■ Problem requirements:
Reproduce the lines of the material exactly, excluding every image.

BEGIN

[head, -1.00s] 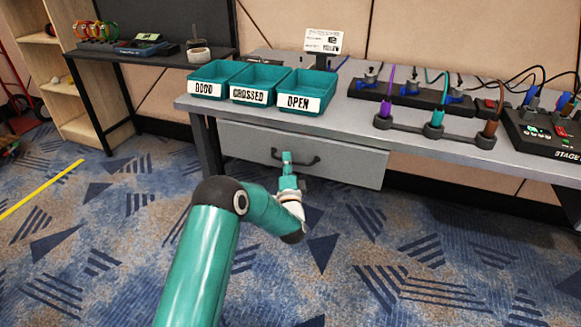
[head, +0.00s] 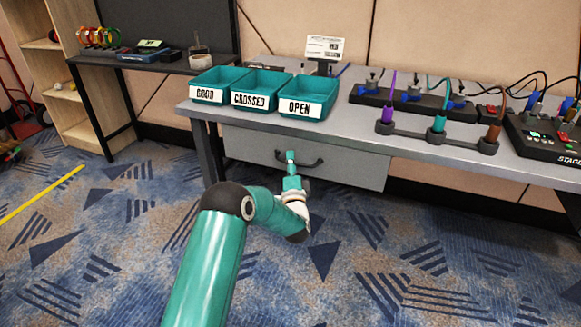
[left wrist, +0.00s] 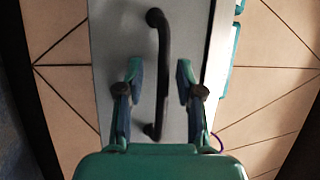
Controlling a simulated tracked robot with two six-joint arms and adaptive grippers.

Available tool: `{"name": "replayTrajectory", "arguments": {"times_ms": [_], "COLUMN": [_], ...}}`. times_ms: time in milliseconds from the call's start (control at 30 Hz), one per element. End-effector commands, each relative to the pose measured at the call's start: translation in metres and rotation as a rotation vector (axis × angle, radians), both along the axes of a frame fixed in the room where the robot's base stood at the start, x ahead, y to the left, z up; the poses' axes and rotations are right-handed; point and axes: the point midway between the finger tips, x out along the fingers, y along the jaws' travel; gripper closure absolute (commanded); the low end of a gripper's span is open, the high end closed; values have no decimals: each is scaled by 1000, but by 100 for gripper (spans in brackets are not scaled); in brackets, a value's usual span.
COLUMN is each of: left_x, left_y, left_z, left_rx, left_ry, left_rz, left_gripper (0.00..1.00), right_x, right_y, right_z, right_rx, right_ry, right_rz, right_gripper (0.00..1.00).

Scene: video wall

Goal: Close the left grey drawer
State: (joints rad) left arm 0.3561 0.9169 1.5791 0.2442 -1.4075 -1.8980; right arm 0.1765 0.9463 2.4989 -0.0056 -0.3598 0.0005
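The left grey drawer (head: 345,165) is under the grey table, below the labelled bins. Its front appears nearly flush with the table's front edge in the head view; I cannot tell whether a gap is left. It has a black bar handle (head: 313,163), which also shows in the left wrist view (left wrist: 161,75). My left gripper (head: 291,157) is in front of the drawer at the handle. In the left wrist view its two fingers (left wrist: 159,75) are apart, one on each side of the handle. Contact with the handle is unclear. My right gripper is not in view.
On the table (head: 400,140) stand teal bins marked GOOD (head: 206,94), CROSSED (head: 250,99) and OPEN (head: 300,108). A cable rack (head: 437,138) and a black tester box (head: 545,135) are to the right. The carpet in front is clear.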

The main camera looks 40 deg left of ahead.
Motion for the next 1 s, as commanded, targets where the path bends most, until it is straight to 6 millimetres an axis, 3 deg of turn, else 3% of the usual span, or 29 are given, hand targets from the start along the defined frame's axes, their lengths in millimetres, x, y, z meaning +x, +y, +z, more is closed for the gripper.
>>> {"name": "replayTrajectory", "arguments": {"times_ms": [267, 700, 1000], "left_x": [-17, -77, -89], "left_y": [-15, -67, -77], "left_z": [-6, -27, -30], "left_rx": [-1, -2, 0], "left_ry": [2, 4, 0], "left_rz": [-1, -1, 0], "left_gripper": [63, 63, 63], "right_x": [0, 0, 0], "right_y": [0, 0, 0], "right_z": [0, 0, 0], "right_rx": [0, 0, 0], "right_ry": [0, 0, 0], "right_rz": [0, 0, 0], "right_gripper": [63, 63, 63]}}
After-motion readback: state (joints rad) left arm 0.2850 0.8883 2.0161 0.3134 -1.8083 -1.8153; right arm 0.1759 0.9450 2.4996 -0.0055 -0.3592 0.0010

END

■ Answer to the exercise:
[head, -1.00s] 
[head, +0.00s] 
[left wrist, +0.00s] 
Controlling a simulated tracked robot with two six-joint arms and adaptive grippers.

Available tool: `{"name": "replayTrajectory", "arguments": {"times_ms": [_], "COLUMN": [_], ...}}`. times_ms: time in milliseconds from the call's start (control at 30 Hz), one per element. End-effector commands, each relative to the pose measured at the call's start: translation in metres and rotation as a rotation vector (axis × angle, radians), both along the axes of a frame fixed in the room where the robot's base stood at the start, x ahead, y to the left, z up; the poses' axes and rotations are right-handed; point and axes: the point midway between the finger tips, x out along the fingers, y along the jaws' travel; gripper closure absolute (commanded); the low end of a gripper's span is open, the high end closed; values have no decimals: each is scaled by 1000, but by 100 for gripper (spans in brackets are not scaled); in brackets, a value's usual span.
COLUMN is each of: left_x, left_y, left_z, left_rx, left_ry, left_rz, left_gripper (0.00..1.00), right_x, right_y, right_z, right_rx, right_ry, right_rz, right_gripper (0.00..1.00).

Scene: video wall

Goal: Close the left grey drawer
State: (joints rad) left arm 0.3561 0.9169 1.5791 0.2442 -1.4075 -1.8980; right arm 0.1765 0.9463 2.4989 -0.0056 -0.3598 0.0005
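The left grey drawer (head: 345,165) is under the grey table, below the labelled bins. Its front appears nearly flush with the table's front edge in the head view; I cannot tell whether a gap is left. It has a black bar handle (head: 313,163), which also shows in the left wrist view (left wrist: 161,75). My left gripper (head: 291,157) is in front of the drawer at the handle. In the left wrist view its two fingers (left wrist: 159,75) are apart, one on each side of the handle. Contact with the handle is unclear. My right gripper is not in view.
On the table (head: 400,140) stand teal bins marked GOOD (head: 206,94), CROSSED (head: 250,99) and OPEN (head: 300,108). A cable rack (head: 437,138) and a black tester box (head: 545,135) are to the right. The carpet in front is clear.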

The main camera looks 40 deg left of ahead.
Motion for the next 1 s, as commanded, targets where the path bends most, until it is straight to 6 millimetres an axis, 3 deg of turn, else 3% of the usual span, or 29 are given, hand targets from the start along the defined frame's axes, their lengths in millimetres, x, y, z meaning +x, +y, +z, more is closed for the gripper.
>>> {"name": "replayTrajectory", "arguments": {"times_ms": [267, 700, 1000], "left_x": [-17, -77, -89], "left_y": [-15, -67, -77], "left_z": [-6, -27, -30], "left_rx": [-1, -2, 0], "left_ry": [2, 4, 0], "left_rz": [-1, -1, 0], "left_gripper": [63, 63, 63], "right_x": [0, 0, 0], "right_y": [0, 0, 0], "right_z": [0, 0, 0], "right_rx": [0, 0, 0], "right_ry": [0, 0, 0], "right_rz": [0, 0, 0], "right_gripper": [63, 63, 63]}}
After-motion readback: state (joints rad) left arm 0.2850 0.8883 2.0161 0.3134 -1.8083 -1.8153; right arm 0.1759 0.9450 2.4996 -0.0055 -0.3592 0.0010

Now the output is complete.